Active Defense
Active Defense is defined as tactical offense and strategic defense.
For several years, through its anti-access, area-denial approach in the South China Sea, China has been engaged in Active Defense with the intent to deter, delay and ultimately defeat any opposing military force. It could be argued that China now has the capability to keep the American and allied navies, including their aircraft carriers, cruisers, destroyers and logistic vessels (tankers and store ships) far from the First Island Chain by utilizing anti-ship and air defense cruise, ballistic and hypersonic missiles fired from surface ships, submarines (including torpedoes), minefields, manned and unmanned aircraft, shore based and inland mobile rocket batteries, electronic warfare and cyberattacks.

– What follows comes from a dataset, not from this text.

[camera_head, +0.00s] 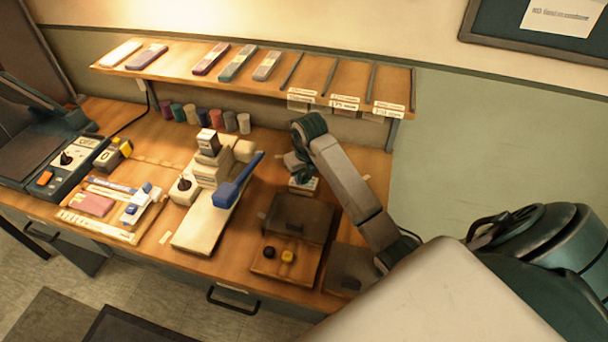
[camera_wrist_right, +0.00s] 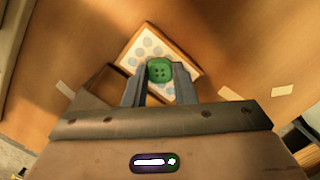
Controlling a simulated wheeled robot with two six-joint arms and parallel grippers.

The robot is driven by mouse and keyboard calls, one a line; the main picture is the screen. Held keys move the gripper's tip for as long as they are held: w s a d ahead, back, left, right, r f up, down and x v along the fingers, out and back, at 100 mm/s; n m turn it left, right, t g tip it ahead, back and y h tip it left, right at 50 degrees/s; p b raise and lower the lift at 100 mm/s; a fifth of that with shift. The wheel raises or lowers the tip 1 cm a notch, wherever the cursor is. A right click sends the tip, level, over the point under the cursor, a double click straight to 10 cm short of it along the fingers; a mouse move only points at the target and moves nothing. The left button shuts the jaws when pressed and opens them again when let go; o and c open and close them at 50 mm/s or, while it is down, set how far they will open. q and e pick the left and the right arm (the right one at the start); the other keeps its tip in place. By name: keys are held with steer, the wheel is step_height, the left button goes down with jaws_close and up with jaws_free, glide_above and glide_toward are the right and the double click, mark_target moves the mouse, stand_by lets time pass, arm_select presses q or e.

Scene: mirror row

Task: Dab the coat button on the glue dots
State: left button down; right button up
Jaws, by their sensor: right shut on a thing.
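The coat button (camera_wrist_right: 160,71) is green with small holes and sits between the fingertips of my right gripper in the right wrist view. My right gripper (camera_wrist_right: 159,82) is shut on it. In the head view the same gripper (camera_head: 298,170) hangs over the back of the bench and hides the button. The glue dots are pale blue spots on a white card (camera_wrist_right: 183,62) with a wooden edge, set askew under the button. A small part of the card (camera_head: 303,184) shows below the gripper. I cannot tell whether the button touches it. My left gripper is not in view.
A dark-lidded wooden box (camera_head: 297,222) stands in front of the card. A cream press with a blue lever (camera_head: 236,184) stands to the left. A shelf (camera_head: 240,78) runs above the bench's back. Several coloured spools (camera_head: 204,117) stand beneath it.

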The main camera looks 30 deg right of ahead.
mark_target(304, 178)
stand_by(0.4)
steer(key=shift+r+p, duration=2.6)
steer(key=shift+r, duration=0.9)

In fact today it is very possible that China can do what it wants in this littoral sea-space of the Western Pacific. If the Chinese prove that they can control the South China Sea it would be much harder to displace them from this region that includes various sovereign island nation-states. America and its allies learned this lesson during the Second World War in the Pacific when many long and costly battles were fought to take back numerous contested islands from the Imperial Japanese.

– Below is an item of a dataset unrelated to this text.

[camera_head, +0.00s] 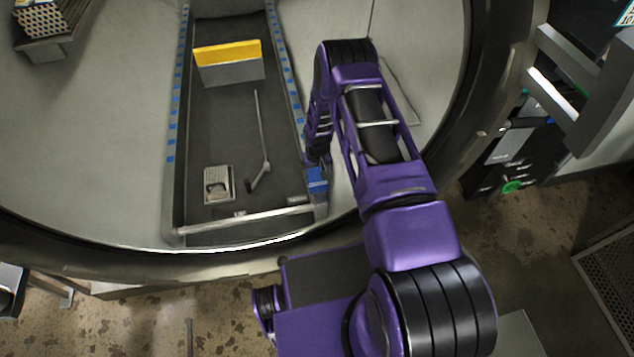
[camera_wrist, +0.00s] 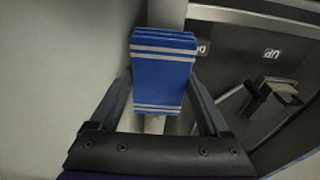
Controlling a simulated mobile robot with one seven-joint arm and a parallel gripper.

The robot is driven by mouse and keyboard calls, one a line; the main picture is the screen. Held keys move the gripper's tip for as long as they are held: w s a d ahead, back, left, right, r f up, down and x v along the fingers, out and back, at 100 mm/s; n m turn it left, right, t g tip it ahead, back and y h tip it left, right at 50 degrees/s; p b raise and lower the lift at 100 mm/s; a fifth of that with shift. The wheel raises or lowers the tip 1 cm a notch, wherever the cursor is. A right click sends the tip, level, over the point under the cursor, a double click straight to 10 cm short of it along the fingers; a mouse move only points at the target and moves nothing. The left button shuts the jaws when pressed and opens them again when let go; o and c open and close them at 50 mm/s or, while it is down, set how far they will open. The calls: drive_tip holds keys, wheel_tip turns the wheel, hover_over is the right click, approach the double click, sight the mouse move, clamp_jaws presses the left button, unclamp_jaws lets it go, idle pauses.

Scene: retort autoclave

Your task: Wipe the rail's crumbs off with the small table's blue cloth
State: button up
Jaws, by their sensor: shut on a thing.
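The blue cloth (camera_wrist: 160,80) is a folded pad with pale stripes, held between the two fingers of my gripper (camera_wrist: 163,98) in the wrist view. In the head view the cloth (camera_head: 317,181) is at the near right corner of the dark tray, below the end of my arm. The right side rail (camera_head: 284,68) runs away from that corner. A grey rail (camera_wrist: 170,14) shows just past the cloth in the wrist view. I cannot tell whether the cloth touches it. I cannot make out crumbs; the cloth and my arm hide part of the rail.
A light cross bar (camera_head: 245,217) spans the tray's near end. On the tray are a yellow-and-grey block (camera_head: 228,63), a thin rod with a dark end (camera_head: 261,135) and a small metal piece (camera_head: 217,184). The curved vessel wall (camera_head: 105,150) surrounds the tray.

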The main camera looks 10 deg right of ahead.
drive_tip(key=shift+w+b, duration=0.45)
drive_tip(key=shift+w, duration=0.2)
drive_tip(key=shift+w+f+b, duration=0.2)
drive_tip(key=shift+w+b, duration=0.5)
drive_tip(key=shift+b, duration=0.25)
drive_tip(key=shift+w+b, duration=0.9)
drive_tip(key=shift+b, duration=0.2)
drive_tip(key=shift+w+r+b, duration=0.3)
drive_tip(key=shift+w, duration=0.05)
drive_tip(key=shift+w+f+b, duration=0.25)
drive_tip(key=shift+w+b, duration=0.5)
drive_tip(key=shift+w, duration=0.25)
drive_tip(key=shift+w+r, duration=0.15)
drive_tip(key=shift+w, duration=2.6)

China’s potential control over the region also means that America and its allies need to find a way to protect Taiwan if and when China attacks. Chinese President Xi Jinping has made the reunification of Taiwan a centerpiece of his presidency and we may have already lost the initiative because of the lack of foresight and preparation over the past U.S. government administrations. However, the democratic world has a moral and ethical obligation to prevent China’s use of Active Defense to crush a sovereign democratic nation of 23 million people currently living under freedom.
We must also consider the strategic importance of Taiwan to the world. The Taiwan Semiconductor Manufacturing Company (TSMC) is the world’s largest producer of microchips controlling 51% of the global market. Its next largest competitor accounts for less than 19%. Microchips are used in almost every piece of modern technology and TSMC is also only one of two companies capable of producing the most cutting edge microchips which are a key component in the latest computer processors, graphics cards and smartphones. Therefore, if China were able to take control of Taiwan, it would also gain control of TSMC and effectively gain control of the 21st century’s most important commodity of technology. The significance of this is best summed up by Stanford University historian Niall Ferguson who, when analyzing the importance of Taiwan to the United States and China, stated: “He who rules Taiwan rules the world.”